● **Your goal**:
Copy these lines exactly and nothing else: from the line holding "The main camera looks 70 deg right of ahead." to the line holding "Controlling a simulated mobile", both lines included.

>>

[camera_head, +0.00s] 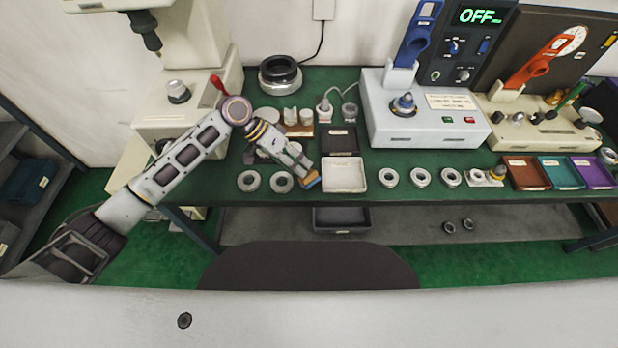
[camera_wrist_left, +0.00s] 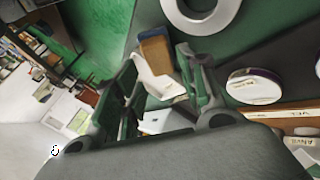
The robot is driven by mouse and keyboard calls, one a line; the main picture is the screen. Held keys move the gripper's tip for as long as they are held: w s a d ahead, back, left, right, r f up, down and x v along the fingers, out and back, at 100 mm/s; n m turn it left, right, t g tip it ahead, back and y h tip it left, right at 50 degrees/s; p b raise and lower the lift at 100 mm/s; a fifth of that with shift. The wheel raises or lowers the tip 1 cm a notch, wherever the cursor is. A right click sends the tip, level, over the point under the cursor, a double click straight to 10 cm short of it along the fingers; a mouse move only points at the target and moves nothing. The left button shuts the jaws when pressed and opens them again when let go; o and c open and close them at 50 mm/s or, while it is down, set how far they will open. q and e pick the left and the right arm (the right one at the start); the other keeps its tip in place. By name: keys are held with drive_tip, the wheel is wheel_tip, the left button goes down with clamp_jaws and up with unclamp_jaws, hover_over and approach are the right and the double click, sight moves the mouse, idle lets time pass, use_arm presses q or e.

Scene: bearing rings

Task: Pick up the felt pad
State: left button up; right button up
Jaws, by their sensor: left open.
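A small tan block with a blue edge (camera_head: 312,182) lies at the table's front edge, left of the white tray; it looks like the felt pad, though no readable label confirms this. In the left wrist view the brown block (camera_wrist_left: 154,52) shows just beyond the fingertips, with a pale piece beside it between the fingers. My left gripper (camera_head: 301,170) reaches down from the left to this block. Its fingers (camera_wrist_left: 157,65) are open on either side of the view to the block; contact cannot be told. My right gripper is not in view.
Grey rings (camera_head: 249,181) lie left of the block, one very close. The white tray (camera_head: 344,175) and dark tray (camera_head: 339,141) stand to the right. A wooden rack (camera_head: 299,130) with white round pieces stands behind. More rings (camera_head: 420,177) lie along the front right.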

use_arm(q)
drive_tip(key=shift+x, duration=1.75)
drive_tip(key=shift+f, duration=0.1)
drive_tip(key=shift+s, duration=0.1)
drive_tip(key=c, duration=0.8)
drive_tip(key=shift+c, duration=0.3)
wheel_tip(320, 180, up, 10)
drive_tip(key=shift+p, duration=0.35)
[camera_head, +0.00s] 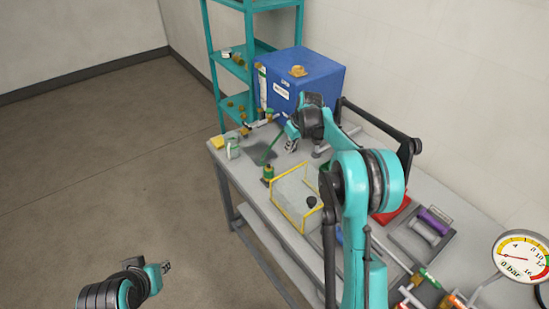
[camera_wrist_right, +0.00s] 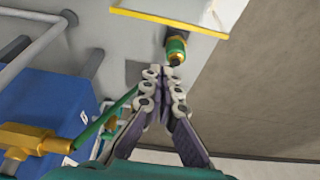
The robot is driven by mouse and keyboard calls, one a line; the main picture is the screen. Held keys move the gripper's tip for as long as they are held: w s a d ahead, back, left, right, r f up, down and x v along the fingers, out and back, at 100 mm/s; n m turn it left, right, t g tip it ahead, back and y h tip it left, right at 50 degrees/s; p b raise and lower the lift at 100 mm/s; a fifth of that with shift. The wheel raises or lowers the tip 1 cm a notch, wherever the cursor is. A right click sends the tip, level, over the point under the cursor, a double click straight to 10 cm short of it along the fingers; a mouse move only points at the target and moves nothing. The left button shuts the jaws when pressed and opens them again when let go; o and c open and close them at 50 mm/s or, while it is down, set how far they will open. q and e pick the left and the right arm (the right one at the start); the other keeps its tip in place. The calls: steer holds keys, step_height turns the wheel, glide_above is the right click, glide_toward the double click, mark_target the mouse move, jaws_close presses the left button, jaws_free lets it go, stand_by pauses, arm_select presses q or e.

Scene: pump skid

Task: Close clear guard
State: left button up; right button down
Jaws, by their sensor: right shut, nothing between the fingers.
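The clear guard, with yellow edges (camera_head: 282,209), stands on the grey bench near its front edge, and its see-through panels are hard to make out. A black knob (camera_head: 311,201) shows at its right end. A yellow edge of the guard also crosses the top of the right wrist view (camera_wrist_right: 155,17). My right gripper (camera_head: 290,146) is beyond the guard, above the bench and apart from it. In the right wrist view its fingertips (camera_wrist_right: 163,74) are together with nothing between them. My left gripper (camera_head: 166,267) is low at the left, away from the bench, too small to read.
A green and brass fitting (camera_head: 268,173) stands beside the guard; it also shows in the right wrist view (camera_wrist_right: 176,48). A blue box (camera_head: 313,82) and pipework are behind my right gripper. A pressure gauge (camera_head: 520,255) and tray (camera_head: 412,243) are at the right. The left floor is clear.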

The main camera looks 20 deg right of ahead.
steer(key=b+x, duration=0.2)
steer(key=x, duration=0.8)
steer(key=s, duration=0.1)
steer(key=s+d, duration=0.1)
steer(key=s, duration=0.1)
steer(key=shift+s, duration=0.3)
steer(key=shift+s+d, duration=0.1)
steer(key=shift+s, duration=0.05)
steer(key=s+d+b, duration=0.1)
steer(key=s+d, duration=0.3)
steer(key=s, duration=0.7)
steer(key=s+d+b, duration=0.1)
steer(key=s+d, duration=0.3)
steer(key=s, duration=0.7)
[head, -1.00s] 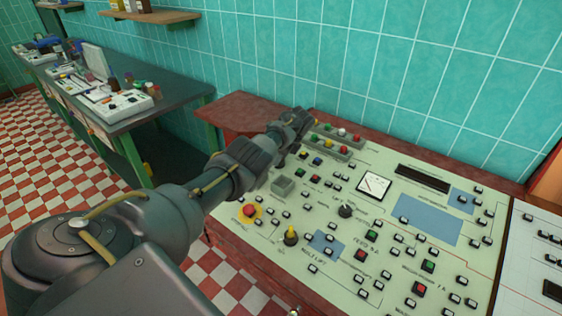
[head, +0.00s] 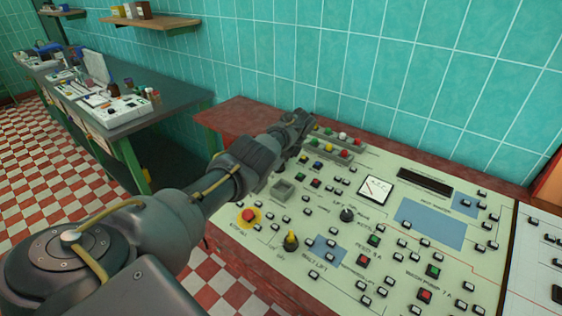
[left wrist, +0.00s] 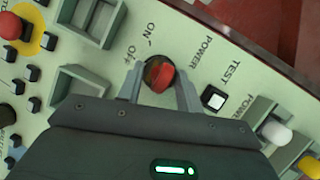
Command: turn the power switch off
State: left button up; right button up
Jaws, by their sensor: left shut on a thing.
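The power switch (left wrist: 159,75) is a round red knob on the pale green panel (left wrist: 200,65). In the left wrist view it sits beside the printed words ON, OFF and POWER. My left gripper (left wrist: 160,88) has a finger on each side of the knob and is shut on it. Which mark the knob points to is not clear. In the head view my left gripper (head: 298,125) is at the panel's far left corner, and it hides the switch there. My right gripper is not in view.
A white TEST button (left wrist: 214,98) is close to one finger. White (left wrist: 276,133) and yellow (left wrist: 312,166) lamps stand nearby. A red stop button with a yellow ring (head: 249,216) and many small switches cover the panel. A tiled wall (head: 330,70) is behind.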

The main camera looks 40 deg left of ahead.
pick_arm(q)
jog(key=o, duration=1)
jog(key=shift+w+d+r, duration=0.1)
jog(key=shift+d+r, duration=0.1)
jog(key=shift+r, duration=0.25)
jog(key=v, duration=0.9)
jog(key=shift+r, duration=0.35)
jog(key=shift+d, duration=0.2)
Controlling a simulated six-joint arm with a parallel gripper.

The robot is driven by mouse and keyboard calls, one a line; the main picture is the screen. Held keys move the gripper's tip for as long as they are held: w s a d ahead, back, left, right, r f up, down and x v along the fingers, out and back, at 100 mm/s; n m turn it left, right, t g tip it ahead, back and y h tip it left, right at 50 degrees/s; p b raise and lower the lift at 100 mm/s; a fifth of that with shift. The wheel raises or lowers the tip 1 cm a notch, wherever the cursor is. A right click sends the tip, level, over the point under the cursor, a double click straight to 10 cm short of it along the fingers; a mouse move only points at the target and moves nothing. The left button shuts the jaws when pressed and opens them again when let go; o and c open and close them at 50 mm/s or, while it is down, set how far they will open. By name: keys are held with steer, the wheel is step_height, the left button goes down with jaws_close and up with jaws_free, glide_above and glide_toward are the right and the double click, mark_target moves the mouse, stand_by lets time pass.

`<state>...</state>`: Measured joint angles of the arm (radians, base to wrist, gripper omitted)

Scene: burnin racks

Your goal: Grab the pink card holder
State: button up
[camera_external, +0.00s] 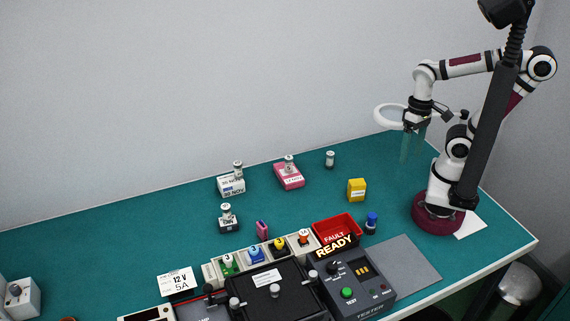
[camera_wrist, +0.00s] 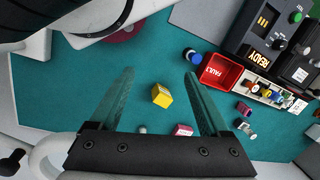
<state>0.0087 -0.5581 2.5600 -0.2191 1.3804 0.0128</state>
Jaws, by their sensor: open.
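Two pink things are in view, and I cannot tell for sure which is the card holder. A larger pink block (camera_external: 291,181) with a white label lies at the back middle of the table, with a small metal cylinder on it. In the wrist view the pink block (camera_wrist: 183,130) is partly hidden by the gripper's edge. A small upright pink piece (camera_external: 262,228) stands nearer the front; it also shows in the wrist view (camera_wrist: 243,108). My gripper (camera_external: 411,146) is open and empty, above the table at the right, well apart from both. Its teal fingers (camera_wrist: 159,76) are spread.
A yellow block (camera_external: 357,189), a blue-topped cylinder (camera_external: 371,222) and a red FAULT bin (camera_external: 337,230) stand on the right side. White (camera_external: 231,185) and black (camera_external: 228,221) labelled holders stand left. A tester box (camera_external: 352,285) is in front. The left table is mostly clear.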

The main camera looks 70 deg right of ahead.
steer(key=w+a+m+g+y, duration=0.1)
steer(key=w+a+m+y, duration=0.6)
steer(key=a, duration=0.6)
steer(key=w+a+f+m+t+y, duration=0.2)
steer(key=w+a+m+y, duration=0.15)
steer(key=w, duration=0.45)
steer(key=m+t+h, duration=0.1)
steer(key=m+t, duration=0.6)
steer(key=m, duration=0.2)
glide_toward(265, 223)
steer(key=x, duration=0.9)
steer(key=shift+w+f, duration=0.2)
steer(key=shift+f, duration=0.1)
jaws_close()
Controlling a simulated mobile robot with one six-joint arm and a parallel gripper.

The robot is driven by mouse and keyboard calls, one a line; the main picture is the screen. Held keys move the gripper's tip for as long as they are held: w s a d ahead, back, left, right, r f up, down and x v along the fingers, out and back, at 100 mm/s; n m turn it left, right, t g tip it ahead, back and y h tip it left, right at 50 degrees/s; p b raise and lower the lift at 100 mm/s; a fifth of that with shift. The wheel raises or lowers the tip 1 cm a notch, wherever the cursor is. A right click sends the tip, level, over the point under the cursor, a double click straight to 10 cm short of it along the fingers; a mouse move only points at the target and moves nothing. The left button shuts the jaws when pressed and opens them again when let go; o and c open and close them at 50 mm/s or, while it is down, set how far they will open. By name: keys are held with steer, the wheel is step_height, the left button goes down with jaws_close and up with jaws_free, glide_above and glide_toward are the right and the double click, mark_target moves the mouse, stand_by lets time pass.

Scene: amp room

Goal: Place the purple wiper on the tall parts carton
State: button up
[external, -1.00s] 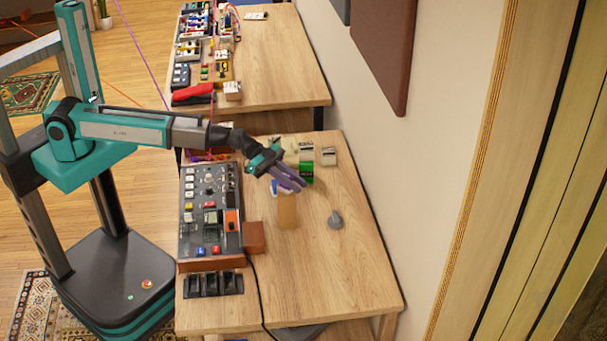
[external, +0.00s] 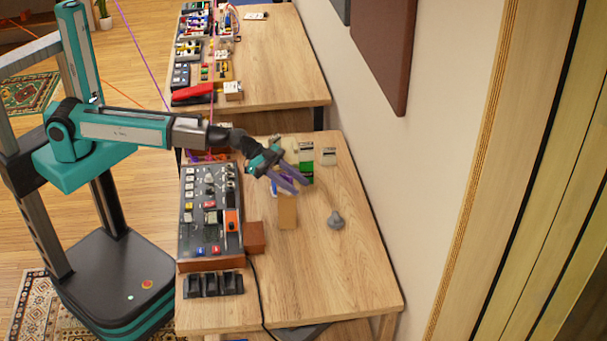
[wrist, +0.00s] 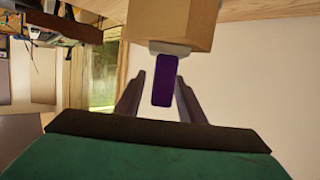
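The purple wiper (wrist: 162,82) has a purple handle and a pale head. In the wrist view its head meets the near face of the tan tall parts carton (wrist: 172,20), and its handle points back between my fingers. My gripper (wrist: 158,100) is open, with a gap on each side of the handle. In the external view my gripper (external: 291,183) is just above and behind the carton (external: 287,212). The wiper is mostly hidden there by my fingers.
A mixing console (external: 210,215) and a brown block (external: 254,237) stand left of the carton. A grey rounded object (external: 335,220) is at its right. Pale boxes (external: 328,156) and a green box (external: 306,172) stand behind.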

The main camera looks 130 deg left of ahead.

<<

● **Result**:
The main camera looks 70 deg right of ahead.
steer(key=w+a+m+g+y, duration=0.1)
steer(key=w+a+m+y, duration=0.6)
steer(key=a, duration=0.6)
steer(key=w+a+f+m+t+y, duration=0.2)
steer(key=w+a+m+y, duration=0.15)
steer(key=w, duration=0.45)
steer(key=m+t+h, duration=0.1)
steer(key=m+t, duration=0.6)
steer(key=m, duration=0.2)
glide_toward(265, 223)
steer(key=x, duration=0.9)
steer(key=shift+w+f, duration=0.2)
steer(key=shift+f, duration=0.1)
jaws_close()
Controlling a simulated mobile robot with one six-joint arm and a parallel gripper.

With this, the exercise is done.